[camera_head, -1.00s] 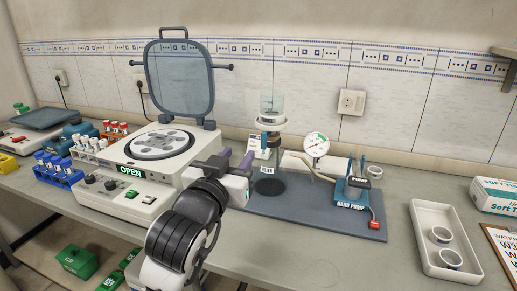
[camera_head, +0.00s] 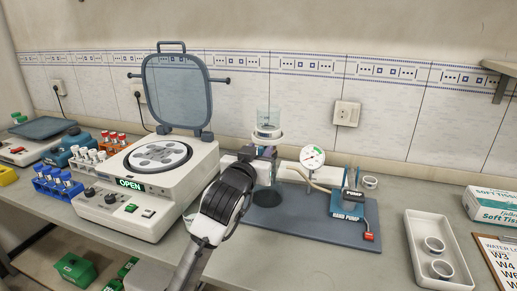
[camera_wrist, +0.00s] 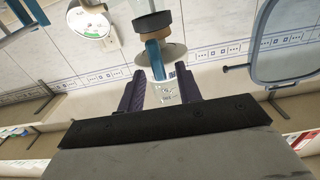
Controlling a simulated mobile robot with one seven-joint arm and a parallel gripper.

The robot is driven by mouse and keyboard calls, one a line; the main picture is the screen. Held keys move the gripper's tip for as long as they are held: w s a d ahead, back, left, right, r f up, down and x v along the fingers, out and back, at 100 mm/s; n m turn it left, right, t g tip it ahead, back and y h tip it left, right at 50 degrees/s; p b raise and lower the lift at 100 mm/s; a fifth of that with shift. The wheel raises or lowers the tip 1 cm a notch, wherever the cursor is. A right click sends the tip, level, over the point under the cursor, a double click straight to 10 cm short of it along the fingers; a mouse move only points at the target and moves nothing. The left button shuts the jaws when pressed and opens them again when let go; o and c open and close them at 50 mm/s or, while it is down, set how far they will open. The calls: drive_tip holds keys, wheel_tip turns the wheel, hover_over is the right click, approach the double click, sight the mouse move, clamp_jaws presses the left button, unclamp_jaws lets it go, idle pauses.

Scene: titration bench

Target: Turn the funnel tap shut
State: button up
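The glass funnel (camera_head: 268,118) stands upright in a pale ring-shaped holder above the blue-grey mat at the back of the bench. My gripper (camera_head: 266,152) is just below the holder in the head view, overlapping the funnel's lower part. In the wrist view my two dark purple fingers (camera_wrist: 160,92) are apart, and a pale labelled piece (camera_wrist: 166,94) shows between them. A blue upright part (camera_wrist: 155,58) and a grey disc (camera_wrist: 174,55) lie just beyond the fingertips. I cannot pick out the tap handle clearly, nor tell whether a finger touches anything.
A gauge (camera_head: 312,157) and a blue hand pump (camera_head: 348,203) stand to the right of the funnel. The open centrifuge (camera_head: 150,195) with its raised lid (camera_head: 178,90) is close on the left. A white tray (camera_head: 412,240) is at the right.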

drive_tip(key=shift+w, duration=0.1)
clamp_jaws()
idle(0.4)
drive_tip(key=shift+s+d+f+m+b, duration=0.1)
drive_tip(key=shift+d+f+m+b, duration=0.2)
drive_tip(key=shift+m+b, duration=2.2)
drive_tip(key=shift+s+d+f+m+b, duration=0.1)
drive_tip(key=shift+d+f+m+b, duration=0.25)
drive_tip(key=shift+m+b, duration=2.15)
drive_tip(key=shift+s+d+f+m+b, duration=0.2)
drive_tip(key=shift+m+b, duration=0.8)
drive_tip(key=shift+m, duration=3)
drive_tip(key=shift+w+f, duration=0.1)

◆ ◆ ◆ ◆

Every line from the top of the material above through the line with "Controlling a simulated" should be duplicated exactly, please; leave out the pictures.

* _Task solution_
[camera_head, -1.00s] 
[camera_head, +0.00s] 
[camera_wrist, +0.00s] 
Controlling a simulated mobile robot with one seven-joint arm and a parallel gripper.

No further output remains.